## Material provided
───

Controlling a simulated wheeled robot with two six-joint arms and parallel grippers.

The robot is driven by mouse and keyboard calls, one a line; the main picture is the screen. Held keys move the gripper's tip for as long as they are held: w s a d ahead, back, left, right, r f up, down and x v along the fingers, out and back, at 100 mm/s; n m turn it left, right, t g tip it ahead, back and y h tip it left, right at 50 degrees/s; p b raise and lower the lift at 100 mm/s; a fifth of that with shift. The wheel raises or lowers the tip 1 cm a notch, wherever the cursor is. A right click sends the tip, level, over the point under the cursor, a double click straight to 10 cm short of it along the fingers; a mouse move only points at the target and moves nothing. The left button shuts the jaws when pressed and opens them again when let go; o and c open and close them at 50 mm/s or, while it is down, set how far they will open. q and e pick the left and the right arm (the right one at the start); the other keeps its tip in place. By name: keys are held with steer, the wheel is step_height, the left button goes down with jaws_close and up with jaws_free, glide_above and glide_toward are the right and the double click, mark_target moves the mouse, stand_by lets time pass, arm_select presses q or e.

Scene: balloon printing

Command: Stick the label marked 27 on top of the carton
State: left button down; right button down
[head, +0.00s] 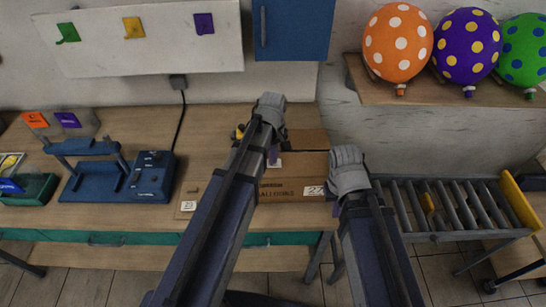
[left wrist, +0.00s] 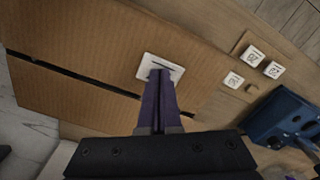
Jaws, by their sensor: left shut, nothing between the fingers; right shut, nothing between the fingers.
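The brown carton (head: 295,190) stands on the table, and its top flaps (left wrist: 90,50) fill much of the left wrist view. A white label (left wrist: 150,66) lies on the carton top; its print is too small to read. My left gripper (left wrist: 158,75) is shut and empty, its purple fingertips at the near edge of this label, partly covering it. In the head view the left gripper (head: 273,157) points down over the carton. A white patch marked 27 (head: 314,190) shows on the carton's front. My right arm's grey wrist is right of the carton; its gripper fingers are hidden.
Loose labels (left wrist: 252,53) and a small brown block (left wrist: 252,88) lie on the table left of the carton. A blue machine (head: 152,178) stands further left. A roller conveyor (head: 450,205) is at the right. Balloons (head: 398,42) sit on the shelf above.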

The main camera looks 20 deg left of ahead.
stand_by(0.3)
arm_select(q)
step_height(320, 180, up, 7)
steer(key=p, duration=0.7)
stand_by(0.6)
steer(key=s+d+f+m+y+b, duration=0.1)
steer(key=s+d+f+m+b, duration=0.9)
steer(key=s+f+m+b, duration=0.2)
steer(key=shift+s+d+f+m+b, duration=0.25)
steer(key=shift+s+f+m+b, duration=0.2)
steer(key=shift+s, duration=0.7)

───

## Task statement
Give the data again exactly as written, with all pictures left out.

## Task result
Controlling a simulated wheeled robot with two six-joint arms and parallel grippers.

The robot is driven by mouse and keyboard calls, one a line; the main picture is the screen. Held keys move the gripper's tip for as long as they are held: w s a d ahead, back, left, right, r f up, down and x v along the fingers, out and back, at 100 mm/s; n m turn it left, right, t g tip it ahead, back and y h tip it left, right at 50 degrees/s; p b raise and lower the lift at 100 mm/s; a fifth of that with shift. The wheel raises or lowers the tip 1 cm a notch, wherever the cursor is. A right click sends the tip, level, over the point under the cursor, a double click straight to 10 cm short of it along the fingers; a mouse move only points at the target and moves nothing. The left button shuts the jaws when pressed and opens them again when let go; o and c open and close them at 50 mm/s or, while it is down, set how far they will open. q and e pick the left and the right arm (the right one at the start); the other keeps its tip in place. By name: keys are held with steer, the wheel is step_height, the left button goes down with jaws_close and up with jaws_free, glide_above and glide_toward are the right and the double click, mark_target moves the mouse, stand_by lets time pass, arm_select presses q or e.

Scene: balloon printing

Command: Stick the label marked 27 on top of the carton
State: left button down; right button down
[head, +0.00s] 
[left wrist, +0.00s] 
Jaws, by their sensor: left shut, nothing between the fingers; right shut, nothing between the fingers.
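The brown carton (head: 295,190) stands on the table, and its top flaps (left wrist: 90,50) fill much of the left wrist view. A white label (left wrist: 150,66) lies on the carton top; its print is too small to read. My left gripper (left wrist: 158,75) is shut and empty, its purple fingertips at the near edge of this label, partly covering it. In the head view the left gripper (head: 273,157) points down over the carton. A white patch marked 27 (head: 314,190) shows on the carton's front. My right arm's grey wrist is right of the carton; its gripper fingers are hidden.
Loose labels (left wrist: 252,53) and a small brown block (left wrist: 252,88) lie on the table left of the carton. A blue machine (head: 152,178) stands further left. A roller conveyor (head: 450,205) is at the right. Balloons (head: 398,42) sit on the shelf above.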

The main camera looks 20 deg left of ahead.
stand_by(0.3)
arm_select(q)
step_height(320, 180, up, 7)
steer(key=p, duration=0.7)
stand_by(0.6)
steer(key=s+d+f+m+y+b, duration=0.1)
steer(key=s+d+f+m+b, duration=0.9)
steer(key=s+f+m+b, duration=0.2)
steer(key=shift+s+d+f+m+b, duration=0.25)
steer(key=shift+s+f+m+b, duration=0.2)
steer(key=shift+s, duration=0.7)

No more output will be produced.